>> START

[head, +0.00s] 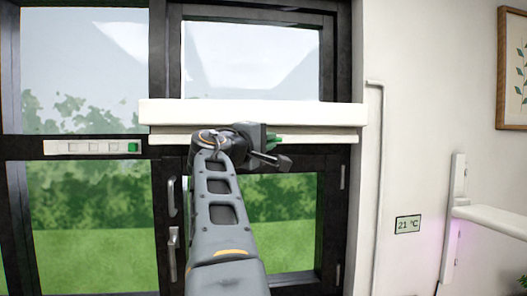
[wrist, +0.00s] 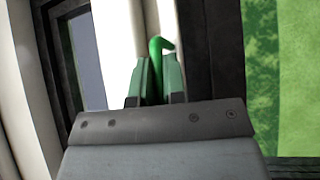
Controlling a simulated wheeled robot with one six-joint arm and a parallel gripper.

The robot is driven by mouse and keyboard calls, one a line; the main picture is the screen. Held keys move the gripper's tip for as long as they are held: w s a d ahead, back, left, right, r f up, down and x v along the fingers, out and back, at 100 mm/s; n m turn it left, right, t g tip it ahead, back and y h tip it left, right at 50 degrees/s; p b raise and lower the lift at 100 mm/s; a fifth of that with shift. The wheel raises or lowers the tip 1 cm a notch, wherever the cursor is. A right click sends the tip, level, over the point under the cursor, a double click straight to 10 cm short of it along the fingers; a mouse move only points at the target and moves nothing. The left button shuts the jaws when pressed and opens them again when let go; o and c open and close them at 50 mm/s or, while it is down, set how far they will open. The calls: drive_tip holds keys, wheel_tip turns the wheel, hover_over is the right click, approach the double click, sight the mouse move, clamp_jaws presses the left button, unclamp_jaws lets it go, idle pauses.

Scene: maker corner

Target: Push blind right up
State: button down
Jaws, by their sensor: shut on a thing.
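The right blind (head: 255,111) shows in the head view as a white horizontal bar across the right window. A thinner white rail (head: 320,136) lies just below it. My gripper (head: 274,141) is at the rail, a little right of its middle, and partly hides it. In the wrist view my gripper (wrist: 155,80) is shut on a green hooked handle (wrist: 159,45), whose curved tip sticks out beyond the fingers. White surfaces of the blind stand close beside it. Where the handle joins the rail is hidden.
Dark window frames surround the panes, with window handles (head: 172,240) left of my arm.

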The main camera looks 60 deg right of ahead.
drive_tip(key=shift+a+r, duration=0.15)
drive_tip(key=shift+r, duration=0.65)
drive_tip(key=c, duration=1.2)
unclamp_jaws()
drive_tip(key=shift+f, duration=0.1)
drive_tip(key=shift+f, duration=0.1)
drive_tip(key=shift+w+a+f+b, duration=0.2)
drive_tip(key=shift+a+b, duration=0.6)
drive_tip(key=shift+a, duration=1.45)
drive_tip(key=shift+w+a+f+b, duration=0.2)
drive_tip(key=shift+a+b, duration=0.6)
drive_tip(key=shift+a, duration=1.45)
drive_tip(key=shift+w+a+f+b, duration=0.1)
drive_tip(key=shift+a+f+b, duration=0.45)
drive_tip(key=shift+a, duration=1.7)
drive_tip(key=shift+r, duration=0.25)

>> END

*REQUIREMENT*: Return the material exactly as given, apart from the pictures.

*COMPLETED EXERCISE*:
[head, +0.00s] 
[wrist, +0.00s] 
Controlling a simulated wheeled robot with one six-joint arm and a parallel gripper.

The robot is driven by mouse and keyboard calls, one a line; the main picture is the screen. Held keys move the gripper's tip for as long as they are held: w s a d ahead, back, left, right, r f up, down and x v along the fingers, out and back, at 100 mm/s; n m turn it left, right, t g tip it ahead, back and y h tip it left, right at 50 degrees/s; p b raise and lower the lift at 100 mm/s; a fifth of that with shift. The wheel raises or lowers the tip 1 cm a notch, wherever the cursor is. A right click sends the tip, level, over the point under the cursor, a double click straight to 10 cm short of it along the fingers; a mouse move only points at the target and moves nothing. The left button shuts the jaws when pressed and opens them again when let go; o and c open and close them at 50 mm/s or, while it is down, set how far they will open. The calls: drive_tip holds keys, wheel_tip turns the wheel, hover_over is the right click, approach the double click, sight the mouse move, clamp_jaws presses the left button, unclamp_jaws lets it go, idle pauses.

Scene: maker corner

Target: Push blind right up
State: button down
Jaws, by their sensor: shut on a thing.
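The right blind (head: 255,111) shows in the head view as a white horizontal bar across the right window. A thinner white rail (head: 320,136) lies just below it. My gripper (head: 274,141) is at the rail, a little right of its middle, and partly hides it. In the wrist view my gripper (wrist: 155,80) is shut on a green hooked handle (wrist: 159,45), whose curved tip sticks out beyond the fingers. White surfaces of the blind stand close beside it. Where the handle joins the rail is hidden.
Dark window frames surround the panes, with window handles (head: 172,240) left of my arm.

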The main camera looks 60 deg right of ahead.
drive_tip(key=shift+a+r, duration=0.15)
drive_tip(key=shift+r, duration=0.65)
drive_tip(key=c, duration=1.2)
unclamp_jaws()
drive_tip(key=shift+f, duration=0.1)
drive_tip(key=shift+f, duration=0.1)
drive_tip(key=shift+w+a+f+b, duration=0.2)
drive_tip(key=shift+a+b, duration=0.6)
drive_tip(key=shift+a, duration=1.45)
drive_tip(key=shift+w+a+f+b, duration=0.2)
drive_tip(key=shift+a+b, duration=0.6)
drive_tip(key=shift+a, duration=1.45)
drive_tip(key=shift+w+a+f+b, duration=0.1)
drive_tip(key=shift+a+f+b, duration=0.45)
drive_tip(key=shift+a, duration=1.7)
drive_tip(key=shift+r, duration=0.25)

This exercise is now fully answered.